>>
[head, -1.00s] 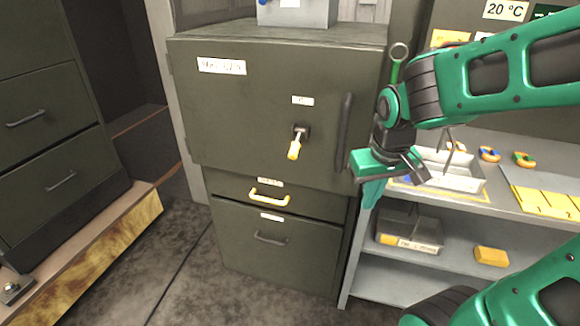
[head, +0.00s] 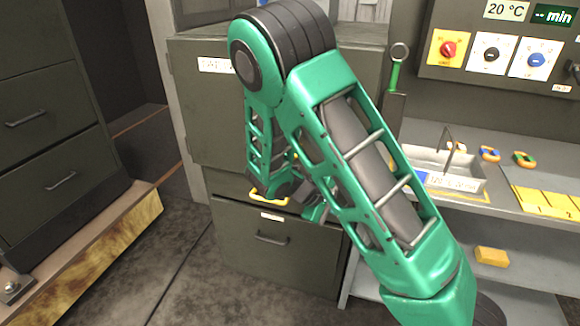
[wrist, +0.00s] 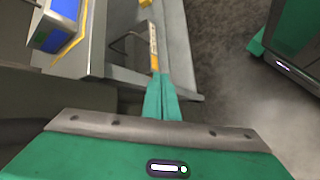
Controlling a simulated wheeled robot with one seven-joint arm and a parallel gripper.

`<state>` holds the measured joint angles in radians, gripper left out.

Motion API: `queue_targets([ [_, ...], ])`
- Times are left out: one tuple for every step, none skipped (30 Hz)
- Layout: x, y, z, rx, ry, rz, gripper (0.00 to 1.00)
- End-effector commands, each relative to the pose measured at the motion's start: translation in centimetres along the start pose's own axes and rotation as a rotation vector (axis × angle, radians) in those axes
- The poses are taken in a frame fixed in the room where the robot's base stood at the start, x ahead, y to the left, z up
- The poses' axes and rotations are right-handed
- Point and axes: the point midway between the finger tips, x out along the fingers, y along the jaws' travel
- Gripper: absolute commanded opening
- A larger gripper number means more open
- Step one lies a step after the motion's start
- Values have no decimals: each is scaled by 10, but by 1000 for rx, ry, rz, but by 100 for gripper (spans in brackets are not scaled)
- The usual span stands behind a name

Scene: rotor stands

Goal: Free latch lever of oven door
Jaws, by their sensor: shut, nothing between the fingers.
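The oven door (head: 208,130) is the dark upper front of the cabinet, and it looks shut. My arm covers most of it, including the black handle at its right. The latch lever is almost wholly hidden behind my arm, so its position cannot be told. The lever is not recognisable there.
A shelf unit (head: 535,217) stands right of the oven, with a metal tray (head: 455,163) and coloured rings on top. A yellow block (head: 491,257) lies on the lower shelf. A control panel (head: 500,50) is above.

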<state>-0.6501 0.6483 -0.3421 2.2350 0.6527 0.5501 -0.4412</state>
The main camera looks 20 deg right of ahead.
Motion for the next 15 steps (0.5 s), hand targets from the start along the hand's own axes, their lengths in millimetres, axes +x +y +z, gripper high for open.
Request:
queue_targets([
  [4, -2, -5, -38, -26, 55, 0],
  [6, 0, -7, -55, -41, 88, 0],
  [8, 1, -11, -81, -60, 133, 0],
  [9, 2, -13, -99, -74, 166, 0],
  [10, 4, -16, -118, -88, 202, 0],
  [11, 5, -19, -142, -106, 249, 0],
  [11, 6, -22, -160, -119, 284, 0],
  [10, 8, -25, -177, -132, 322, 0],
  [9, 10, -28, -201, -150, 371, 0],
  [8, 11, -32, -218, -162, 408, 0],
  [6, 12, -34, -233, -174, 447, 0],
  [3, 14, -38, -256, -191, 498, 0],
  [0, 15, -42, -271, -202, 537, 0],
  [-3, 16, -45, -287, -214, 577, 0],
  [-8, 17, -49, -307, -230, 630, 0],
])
<<
Write down only how many lines in the listing contain the word "poses".

TASK RESPONSE: 2